▸ REQUEST:
For this exercise, copy out each line of the material below that includes "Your".

▸ SOURCE DATA:
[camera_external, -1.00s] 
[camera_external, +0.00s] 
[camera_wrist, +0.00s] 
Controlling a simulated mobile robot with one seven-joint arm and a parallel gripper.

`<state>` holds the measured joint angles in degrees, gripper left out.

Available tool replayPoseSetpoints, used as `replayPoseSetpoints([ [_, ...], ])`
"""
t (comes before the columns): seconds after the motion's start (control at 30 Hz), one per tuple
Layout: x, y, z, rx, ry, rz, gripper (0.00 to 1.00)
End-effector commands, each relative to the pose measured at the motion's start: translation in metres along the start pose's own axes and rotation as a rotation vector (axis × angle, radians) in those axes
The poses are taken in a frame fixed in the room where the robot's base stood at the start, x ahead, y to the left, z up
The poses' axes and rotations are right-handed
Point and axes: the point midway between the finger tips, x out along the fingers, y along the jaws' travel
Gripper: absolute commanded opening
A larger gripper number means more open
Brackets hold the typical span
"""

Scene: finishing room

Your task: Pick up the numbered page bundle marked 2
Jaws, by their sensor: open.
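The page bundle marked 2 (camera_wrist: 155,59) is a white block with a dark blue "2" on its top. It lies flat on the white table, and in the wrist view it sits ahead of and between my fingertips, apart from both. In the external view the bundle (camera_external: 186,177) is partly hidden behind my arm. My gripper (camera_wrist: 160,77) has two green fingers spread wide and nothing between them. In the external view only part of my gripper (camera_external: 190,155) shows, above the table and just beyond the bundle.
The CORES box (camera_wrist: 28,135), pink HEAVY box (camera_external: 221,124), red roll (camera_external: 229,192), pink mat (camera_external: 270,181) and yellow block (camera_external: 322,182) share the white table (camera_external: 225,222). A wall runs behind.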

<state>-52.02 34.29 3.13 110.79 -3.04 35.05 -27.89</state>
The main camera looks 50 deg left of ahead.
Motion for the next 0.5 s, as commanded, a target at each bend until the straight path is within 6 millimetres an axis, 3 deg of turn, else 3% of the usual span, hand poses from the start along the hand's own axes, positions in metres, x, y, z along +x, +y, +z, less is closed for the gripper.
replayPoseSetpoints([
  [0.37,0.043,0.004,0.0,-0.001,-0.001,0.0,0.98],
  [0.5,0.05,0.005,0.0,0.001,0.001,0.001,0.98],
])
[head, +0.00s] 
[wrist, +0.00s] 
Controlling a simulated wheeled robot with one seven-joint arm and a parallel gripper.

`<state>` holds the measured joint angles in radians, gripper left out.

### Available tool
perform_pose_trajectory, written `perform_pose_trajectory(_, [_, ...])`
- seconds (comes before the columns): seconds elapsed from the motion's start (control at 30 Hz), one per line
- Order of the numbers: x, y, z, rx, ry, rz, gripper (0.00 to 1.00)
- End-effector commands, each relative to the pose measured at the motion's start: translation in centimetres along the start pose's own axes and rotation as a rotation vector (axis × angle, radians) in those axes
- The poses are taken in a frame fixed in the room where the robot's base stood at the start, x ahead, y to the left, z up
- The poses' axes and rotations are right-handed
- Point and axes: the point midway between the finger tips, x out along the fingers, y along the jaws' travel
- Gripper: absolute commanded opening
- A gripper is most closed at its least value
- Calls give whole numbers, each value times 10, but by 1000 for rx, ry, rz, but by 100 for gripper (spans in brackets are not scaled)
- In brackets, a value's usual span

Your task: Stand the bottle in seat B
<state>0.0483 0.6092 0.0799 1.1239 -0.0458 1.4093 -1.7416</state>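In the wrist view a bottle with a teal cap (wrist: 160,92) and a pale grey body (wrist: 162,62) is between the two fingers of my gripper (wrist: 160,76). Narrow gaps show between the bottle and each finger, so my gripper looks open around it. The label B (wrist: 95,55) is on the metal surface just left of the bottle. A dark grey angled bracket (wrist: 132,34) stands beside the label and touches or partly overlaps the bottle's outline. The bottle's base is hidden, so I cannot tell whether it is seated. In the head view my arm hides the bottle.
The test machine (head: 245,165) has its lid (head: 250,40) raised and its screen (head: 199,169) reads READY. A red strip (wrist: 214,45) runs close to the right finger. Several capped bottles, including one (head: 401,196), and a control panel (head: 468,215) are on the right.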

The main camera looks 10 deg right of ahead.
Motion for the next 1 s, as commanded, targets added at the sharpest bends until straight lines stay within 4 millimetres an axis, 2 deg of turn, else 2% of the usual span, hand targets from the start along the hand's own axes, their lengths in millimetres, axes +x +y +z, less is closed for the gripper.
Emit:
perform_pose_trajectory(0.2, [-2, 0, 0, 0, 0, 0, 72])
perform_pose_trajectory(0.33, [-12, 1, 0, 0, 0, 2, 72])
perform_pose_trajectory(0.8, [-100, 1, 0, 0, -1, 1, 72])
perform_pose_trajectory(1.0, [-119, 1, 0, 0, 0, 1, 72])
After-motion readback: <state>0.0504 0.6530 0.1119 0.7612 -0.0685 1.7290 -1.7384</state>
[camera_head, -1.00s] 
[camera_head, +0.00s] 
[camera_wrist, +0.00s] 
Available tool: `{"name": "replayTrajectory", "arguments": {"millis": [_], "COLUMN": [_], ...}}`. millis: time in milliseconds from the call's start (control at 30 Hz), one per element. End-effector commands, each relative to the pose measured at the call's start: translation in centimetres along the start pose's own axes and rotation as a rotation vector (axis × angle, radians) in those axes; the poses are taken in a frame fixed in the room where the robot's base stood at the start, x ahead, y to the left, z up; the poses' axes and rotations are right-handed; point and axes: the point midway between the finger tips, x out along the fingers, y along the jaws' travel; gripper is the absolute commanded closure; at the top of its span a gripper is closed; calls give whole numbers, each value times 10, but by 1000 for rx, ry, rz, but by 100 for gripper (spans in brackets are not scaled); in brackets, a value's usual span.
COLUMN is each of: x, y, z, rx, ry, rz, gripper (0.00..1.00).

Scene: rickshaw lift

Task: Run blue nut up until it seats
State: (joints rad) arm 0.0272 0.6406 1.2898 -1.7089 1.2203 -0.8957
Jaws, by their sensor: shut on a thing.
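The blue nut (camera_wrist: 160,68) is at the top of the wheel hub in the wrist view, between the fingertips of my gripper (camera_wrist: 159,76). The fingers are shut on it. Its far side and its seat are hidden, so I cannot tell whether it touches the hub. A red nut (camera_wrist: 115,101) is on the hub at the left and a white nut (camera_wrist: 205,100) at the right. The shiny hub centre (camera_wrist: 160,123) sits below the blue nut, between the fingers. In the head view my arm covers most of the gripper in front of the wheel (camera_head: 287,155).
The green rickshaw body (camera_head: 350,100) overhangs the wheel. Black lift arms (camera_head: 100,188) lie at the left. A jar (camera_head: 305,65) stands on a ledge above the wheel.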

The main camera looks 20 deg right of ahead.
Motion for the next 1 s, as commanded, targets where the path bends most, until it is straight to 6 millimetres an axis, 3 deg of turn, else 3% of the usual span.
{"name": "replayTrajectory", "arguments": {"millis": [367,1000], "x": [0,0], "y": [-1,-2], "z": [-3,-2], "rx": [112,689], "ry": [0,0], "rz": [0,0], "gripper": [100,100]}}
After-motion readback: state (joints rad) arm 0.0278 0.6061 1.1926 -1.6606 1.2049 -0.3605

▸ COMPLETED TASK:
Your task: Pick up the numbered page bundle marked 2
Your task: Stand the bottle in seat B

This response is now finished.